What does Beethoven represent for you today?
You know, there’s a piece of [his] music I listen to and have listened to for years. It’s part of my warm up when I work onstage… The String Quartet No. 1 in F Major. When I’m warming up, I’m trying to get in touch with impulse and feeling. And I think Beethoven, better than any other composer in my mind, was able to mimic human impulse and feeling in his composition.
And so you have these pieces of music that capture your imagination and emotion in a very visceral way, and allow you to travel emotionally. That piece for me is a perfect example of that. It’s a sigh. It’s a swelling of feeling in your chest that kind of resets your mind and body in preparation for being connected to your feelings.
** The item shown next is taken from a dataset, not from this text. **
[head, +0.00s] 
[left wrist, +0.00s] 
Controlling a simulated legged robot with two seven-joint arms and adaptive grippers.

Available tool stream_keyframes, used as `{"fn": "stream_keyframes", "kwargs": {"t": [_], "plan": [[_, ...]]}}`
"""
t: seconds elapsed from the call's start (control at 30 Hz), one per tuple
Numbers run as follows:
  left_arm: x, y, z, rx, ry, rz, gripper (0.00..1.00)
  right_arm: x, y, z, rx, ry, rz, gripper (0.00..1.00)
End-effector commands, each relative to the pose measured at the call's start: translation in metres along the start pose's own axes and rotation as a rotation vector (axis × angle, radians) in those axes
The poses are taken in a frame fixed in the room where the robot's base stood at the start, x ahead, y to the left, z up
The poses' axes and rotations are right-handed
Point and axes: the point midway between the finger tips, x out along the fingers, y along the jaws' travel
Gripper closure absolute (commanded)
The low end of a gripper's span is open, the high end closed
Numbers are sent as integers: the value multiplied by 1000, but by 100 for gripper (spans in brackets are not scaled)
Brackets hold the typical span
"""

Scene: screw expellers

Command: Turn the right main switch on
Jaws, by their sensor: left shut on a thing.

That’s a beautiful way of putting it.
You know, Bach is exquisite and beautiful, but I find myself just admiring him. And Mozart is joyful and ecstatic, and I find myself being in a better mood. But Beethoven lands me in myself, or rather Beethoven lands me in whatever feeling he wants me to feel.… And the way in which he uses the orchestra to do that is extraordinary. It feels like breath.
Like in a meditative way?
In a physical way. It follows the natural rhythms of our breath. At least I find in particular in that piece. Absolutely, especially the Egmont. It moves through you like breath and swells like breath, and so I feel like maybe it’s just my own thing, but I feel like at some level he’s tapping into you anatomically. [He hums a bit of the String Quartet No. 1 in F Major, layering violins and viola lines over the cello.] And there’s a pulse behind it as well, which is like blood. And that’s the thing about him: Once you get on it, you can’t get off..… The rhythm has your pulse, and then the strings have your breath. You have to surrender to it.